RISET KARBU MENTOK DI PWK 38Perangkat karburator berhubungan signifikan dengan suplai bahan bakar dan udara menuju ruang bakar. Dalam konteks sport tune-up, maka bersifat mutlak untuk tidak mempertahankan karbu asli yang hanya berdiameter venturi 28 mm (Mikuni).

“So, perlu yang lebih besar agar volumenya lebih padat. Terlebih setelah exhaust dan transfer diperbesar,“ beber Arvian Bela sebagai manajer tim CMR Jogjakarta. “Setelah melalui berbagai riset, maka kita mentok di Keihin PWK 38 mm,“ tukas Mono yang juga memback-up pacuan sport 2 Tak Tune 150 cc rangka standar.

“Pernah pakai yang lebih gede, namun berpengaruh signifikan pada power bawah. Menjadi lebih lambat,” timpal Mono yang selalu low-profile. Berdasar fakta tersebut, terbukti beberapa tim yang fight di kelas 150 cc tune-up identik dengan diameter 38 mm.
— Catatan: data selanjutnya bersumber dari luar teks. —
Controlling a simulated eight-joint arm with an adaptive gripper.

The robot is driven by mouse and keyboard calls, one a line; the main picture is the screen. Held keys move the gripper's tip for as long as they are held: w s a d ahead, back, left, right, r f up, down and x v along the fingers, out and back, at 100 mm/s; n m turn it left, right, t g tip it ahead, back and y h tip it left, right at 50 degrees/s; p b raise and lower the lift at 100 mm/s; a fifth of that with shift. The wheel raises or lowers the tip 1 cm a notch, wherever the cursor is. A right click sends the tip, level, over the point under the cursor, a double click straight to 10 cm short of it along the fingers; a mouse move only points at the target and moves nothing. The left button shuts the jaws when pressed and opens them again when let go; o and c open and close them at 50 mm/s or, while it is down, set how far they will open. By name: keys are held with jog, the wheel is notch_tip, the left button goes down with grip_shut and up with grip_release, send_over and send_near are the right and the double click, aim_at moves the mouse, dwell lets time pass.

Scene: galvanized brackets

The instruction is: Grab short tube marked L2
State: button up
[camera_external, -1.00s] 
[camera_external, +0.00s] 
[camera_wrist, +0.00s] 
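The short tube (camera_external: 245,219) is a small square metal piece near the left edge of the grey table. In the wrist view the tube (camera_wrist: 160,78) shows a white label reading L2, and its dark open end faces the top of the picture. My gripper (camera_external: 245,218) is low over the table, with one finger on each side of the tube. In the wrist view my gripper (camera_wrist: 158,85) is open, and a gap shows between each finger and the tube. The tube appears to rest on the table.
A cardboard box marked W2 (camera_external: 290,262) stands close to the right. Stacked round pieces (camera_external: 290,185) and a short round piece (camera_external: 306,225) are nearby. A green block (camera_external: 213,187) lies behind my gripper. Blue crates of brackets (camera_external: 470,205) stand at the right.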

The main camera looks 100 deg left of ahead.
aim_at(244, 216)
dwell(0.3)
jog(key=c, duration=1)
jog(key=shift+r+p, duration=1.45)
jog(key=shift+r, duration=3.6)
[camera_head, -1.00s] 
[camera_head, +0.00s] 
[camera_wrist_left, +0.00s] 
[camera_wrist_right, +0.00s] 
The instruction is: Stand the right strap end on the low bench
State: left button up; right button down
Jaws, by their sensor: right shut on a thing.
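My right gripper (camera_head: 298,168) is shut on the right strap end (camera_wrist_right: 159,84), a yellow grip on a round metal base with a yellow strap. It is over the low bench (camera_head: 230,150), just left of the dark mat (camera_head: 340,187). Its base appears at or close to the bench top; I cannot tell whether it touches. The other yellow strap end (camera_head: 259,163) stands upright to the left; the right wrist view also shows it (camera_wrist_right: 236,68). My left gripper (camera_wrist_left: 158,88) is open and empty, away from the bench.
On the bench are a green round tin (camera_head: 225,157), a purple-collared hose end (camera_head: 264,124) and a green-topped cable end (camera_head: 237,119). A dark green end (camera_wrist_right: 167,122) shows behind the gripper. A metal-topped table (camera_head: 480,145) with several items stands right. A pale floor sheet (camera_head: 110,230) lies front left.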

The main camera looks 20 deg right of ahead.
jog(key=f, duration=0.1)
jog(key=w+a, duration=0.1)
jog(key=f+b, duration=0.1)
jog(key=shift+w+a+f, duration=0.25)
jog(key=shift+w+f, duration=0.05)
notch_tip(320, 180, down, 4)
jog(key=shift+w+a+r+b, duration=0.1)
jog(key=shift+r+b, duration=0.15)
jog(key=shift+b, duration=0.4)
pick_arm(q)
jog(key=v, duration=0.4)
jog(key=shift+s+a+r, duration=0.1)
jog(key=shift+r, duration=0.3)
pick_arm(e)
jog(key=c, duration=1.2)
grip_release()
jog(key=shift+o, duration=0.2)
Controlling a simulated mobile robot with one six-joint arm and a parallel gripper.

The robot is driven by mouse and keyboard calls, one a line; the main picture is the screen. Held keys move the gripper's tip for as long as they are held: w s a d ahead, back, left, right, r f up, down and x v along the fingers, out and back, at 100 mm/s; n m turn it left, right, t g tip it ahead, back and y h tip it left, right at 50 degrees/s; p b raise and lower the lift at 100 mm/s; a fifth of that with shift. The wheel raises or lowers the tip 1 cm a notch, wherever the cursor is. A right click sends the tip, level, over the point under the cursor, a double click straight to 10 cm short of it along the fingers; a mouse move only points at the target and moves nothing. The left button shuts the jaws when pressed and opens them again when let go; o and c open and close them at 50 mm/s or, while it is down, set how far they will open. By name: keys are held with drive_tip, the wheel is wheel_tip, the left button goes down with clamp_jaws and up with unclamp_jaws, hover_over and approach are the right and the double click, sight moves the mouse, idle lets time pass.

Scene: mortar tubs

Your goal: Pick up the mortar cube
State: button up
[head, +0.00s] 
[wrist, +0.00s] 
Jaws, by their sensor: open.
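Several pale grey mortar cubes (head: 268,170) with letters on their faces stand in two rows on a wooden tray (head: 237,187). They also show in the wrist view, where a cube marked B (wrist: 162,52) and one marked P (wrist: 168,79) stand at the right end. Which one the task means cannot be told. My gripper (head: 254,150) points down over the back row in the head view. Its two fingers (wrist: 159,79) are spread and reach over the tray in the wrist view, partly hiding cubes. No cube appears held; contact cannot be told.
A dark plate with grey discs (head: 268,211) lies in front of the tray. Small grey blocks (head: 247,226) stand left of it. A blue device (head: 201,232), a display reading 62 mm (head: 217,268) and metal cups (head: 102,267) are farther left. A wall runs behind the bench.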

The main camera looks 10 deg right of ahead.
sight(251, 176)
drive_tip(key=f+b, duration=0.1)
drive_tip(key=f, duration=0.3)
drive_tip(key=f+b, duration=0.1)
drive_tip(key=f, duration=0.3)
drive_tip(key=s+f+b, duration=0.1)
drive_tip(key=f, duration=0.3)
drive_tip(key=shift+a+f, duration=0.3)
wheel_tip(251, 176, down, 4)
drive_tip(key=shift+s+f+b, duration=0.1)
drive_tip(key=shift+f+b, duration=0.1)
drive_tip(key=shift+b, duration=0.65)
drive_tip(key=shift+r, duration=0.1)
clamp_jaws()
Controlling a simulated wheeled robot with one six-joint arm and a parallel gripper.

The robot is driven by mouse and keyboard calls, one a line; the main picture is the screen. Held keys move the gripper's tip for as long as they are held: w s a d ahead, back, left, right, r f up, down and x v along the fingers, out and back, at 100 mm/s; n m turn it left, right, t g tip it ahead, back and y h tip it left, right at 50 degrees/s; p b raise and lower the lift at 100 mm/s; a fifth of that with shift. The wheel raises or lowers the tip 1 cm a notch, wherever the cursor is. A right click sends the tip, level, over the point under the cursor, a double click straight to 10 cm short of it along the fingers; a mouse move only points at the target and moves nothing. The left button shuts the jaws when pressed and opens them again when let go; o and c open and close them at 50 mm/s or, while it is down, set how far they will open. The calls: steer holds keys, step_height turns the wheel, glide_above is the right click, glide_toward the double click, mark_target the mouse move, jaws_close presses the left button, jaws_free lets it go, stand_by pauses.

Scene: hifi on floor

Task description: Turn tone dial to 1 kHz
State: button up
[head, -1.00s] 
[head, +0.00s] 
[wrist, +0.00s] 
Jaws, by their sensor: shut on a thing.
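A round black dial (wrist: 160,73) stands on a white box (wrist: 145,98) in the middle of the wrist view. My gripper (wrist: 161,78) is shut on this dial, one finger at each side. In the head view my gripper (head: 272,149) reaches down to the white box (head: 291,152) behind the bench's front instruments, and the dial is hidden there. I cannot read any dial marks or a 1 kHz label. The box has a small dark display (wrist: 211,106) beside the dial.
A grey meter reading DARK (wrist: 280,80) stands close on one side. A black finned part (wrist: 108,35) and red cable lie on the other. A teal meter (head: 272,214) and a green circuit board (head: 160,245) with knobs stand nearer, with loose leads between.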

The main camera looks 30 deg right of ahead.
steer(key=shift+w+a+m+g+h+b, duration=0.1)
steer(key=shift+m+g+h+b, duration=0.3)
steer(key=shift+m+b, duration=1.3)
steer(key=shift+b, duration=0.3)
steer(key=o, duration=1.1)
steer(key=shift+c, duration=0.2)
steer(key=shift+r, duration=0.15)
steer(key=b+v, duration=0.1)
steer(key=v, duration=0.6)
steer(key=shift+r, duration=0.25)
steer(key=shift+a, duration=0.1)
Paling  tidak contoh dibawah ini menjadi acuan. Seperti pasukan Alifka Motor banter yang dikomandoi tuner M Yusron dengan mengadopsi PWM 38, juga RDV Klaten yang diback up kiliker Yudha Prasetya.

Termasuk alternatif spuyer yang hampir sama alias beda-beda tipis, main-jet dalam kisaran 155-162 dan pilot-jet di 50-52. Anyway, kondisi ini disesuaikan dengan kemauan joki. | ogy

SPEK KOREKAN 
KARBURATOR : Keihin PWK 38, MAIN JET : 155, PILOT JET : 52, RASIO : 28-11 (I) dan 33-28 (VI), PENGAPIAN : YZ 125, KNALPOT : DBS Thailand, FINAL GEAR : 13-39 (201 M).